Barry's had his problems in the playoffs, but he did lead the Giants to the World Series. A series in which he played well enough for the Giants to win.

Phil said...

Sarcasm aside, didn't Barry admit to useing The Cream and The Clear 'unknowingly.'

I agree that the media is giving Clemens a pass. I think Selig owes Barry more support, a lot more, and Schilling is a jerk.

Maybe Barry needs a blog.

The Brooklyn Boy said...

While it's perhaps not his place to call out Bonds, I read Game of Shadows, and Schilling's right on all three counts:

Bonds definitely admitted to using the cream and the clear in the grand jury deposition - he just claimed to have taken whatever his trainer gave him and that he was told it was "flaxseed oil," which is exactly what Victor Conte told the feds he advised any of his clients to say when questioned.

Also, his first marriage dissolved because of infidelity, and the whole "Kimberly Bell as mistress" angle is definitely not secret.

Thirdly, he funded dumb amounts of cash to Bell for a house, instructing her to deposit in such and such amounts and not reporting that for taxes, which there's a paper trail for.

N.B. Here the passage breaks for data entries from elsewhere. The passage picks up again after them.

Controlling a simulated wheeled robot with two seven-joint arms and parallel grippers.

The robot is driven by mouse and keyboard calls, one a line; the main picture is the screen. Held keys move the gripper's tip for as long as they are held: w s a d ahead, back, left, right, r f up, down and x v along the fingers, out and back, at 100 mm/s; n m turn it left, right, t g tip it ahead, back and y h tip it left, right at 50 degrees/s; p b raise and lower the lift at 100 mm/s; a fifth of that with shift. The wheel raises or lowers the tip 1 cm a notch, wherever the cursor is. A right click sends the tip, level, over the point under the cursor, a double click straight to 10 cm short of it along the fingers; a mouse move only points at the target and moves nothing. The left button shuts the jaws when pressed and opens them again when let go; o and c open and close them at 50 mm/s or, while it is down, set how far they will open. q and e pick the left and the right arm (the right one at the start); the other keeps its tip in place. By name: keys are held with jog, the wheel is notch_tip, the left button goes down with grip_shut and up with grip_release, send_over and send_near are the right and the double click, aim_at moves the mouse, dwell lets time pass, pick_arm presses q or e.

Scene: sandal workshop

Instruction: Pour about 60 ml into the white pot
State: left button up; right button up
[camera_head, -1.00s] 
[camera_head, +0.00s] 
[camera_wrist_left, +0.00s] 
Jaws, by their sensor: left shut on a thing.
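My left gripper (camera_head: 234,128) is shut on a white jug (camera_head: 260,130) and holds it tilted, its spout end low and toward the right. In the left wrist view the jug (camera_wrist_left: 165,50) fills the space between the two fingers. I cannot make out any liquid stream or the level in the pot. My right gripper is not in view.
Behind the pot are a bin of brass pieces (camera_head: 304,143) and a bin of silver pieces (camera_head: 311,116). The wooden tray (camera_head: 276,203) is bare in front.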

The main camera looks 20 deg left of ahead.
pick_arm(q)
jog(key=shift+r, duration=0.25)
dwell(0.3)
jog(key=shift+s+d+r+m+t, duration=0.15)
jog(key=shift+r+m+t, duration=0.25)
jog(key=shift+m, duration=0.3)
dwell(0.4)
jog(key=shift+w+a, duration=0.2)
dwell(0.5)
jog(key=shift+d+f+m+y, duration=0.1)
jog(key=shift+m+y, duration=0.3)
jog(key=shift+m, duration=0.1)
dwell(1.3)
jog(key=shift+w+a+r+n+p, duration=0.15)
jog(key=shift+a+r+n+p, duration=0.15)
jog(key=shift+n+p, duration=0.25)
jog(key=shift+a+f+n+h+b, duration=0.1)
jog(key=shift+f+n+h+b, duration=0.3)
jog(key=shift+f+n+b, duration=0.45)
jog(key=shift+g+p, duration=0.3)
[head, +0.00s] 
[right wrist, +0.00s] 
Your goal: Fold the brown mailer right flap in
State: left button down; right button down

He's currently under investigation for tax fraud.

I think the proper media angle would be to acknowledge it with no pomp and circumstance either way: Make him breaking the record the lead of your story in a very AP-type fashion and then write a normal gamer.

The Brooklyn Boy said...

RE: Clemens - I covered the Mets and Yankees in 2005, and Clemens drew a solid bit of suspicion from the reporters. However, unlike Bonds, there's no connection between Clemens and BALCO or a government investigation. I got the feeling like a lot of cats would jump at the chance to out Clemens if they had something behind it. It might actually be a case of responsible, non-yellow journalism (for now).

The Rover said...

Breaking the home run record is a big deal. Period. So Selig and all those other clowns at MLB who looked the other way 10 years ago when they knew all of this stuff was going on should shut up and get their butts out to San Francisco next month and smile and wave when Barry hits 756.

I only wish he could hit it off of Schilling.